◆ Challenge: Copy out the data below from the line containing "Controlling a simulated" to the line containing "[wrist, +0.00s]", both lines included, with all images left out.

◆ Items:
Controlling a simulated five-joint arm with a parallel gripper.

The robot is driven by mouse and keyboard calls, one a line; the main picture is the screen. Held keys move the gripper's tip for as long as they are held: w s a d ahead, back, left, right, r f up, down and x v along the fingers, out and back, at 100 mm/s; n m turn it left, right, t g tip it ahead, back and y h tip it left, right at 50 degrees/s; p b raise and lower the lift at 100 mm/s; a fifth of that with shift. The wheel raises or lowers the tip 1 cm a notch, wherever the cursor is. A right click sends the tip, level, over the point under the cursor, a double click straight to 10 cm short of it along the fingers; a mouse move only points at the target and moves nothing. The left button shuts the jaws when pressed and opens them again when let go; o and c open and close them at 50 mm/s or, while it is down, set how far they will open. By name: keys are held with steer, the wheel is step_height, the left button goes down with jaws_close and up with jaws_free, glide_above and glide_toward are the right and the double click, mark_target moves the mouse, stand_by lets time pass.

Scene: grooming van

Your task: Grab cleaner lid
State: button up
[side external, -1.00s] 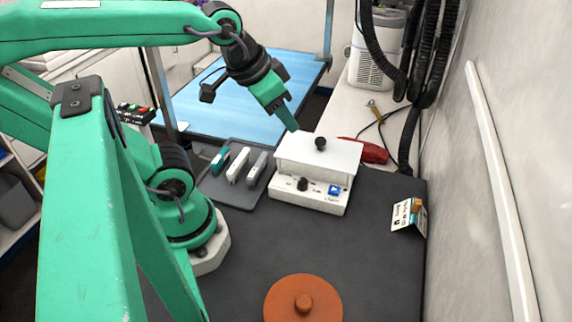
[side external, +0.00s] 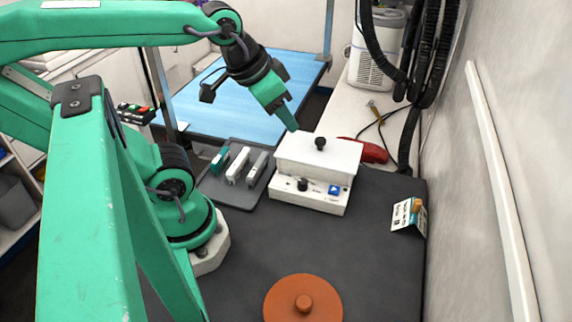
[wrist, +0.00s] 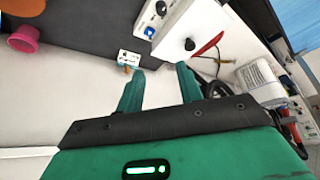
---
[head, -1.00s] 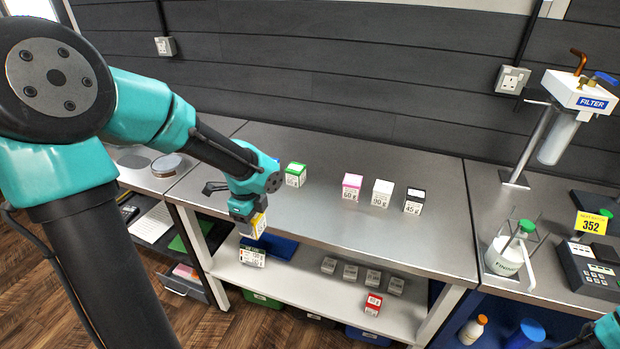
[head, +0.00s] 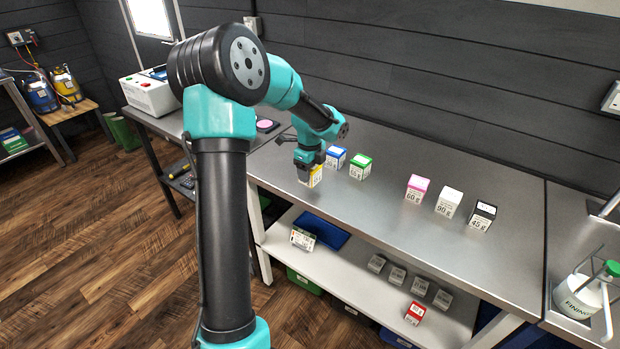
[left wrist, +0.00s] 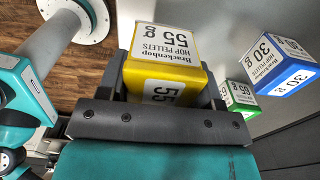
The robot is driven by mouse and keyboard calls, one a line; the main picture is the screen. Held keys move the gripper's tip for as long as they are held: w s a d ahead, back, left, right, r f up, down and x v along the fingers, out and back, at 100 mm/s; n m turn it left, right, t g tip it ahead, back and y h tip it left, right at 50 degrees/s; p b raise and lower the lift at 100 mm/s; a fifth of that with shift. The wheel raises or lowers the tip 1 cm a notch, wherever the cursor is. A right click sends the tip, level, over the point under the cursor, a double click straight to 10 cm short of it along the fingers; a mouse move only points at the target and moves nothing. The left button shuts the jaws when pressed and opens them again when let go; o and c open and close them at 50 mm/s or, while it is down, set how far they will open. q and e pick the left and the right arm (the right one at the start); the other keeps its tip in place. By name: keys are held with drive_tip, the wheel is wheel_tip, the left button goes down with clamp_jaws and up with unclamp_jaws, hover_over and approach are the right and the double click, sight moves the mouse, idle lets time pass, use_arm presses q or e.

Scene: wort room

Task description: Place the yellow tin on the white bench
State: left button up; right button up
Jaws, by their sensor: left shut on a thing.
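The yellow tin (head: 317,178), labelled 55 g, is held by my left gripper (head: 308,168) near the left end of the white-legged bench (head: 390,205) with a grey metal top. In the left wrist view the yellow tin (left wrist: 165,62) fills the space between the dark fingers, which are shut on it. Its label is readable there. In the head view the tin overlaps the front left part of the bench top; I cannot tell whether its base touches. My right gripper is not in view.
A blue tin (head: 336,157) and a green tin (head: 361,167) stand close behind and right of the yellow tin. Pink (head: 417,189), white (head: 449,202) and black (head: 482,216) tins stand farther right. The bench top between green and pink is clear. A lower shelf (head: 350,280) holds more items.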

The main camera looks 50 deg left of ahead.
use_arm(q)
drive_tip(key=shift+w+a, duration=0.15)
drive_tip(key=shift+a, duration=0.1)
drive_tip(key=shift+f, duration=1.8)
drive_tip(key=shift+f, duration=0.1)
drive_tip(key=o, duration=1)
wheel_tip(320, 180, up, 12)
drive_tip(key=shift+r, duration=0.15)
* * *
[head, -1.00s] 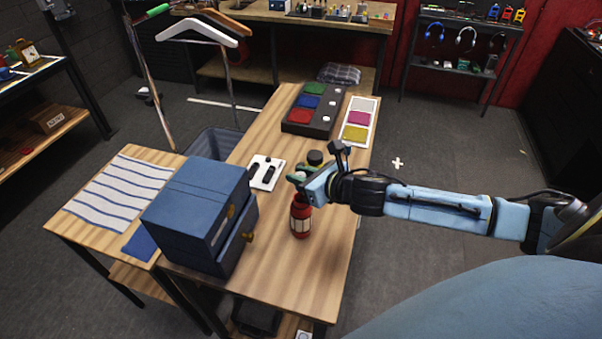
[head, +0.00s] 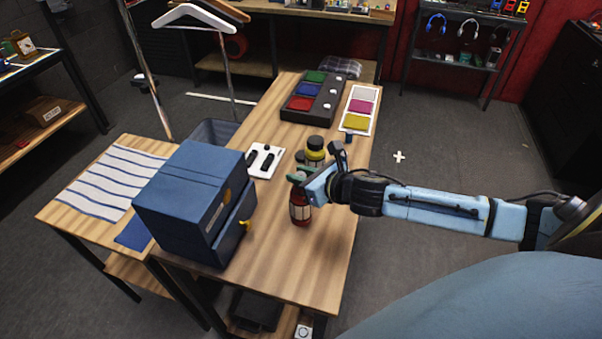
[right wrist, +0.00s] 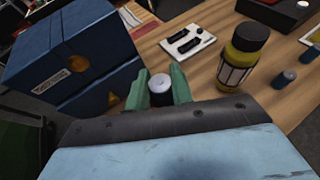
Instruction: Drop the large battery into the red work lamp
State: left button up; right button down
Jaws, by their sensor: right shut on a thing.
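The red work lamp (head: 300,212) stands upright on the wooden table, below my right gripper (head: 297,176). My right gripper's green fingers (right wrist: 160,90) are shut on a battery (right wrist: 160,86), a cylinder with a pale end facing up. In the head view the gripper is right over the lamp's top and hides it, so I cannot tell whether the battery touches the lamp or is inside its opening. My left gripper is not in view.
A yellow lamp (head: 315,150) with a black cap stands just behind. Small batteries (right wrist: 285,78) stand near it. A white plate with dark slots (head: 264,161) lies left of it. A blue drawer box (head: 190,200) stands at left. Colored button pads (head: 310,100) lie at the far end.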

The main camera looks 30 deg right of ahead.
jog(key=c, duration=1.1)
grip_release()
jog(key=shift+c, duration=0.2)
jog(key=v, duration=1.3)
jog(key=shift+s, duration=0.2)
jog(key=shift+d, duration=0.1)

◆ The completed task:
Controlling a simulated five-joint arm with a parallel gripper.

The robot is driven by mouse and keyboard calls, one a line; the main picture is the screen. Held keys move the gripper's tip for as long as they are held: w s a d ahead, back, left, right, r f up, down and x v along the fingers, out and back, at 100 mm/s; n m turn it left, right, t g tip it ahead, back and y h tip it left, right at 50 degrees/s; p b raise and lower the lift at 100 mm/s; a fifth of that with shift. The wheel raises or lowers the tip 1 cm a notch, wherever the cursor is. A right click sends the tip, level, over the point under the cursor, a double click straight to 10 cm short of it along the fingers; a mouse move only points at the target and moves nothing. The left button shuts the jaws when pressed and opens them again when let go; o and c open and close them at 50 mm/s or, while it is down, set how far they will open. By name: keys are held with steer, the wheel is step_height, the left button goes down with jaws_close and up with jaws_free, glide_above and glide_toward are the right and the double click, mark_target moves the mouse, stand_by lets time pass.

Scene: grooming van

Your task: Grab cleaner lid
State: button up
[side external, -1.00s] 
[side external, +0.00s] 
[wrist, +0.00s] 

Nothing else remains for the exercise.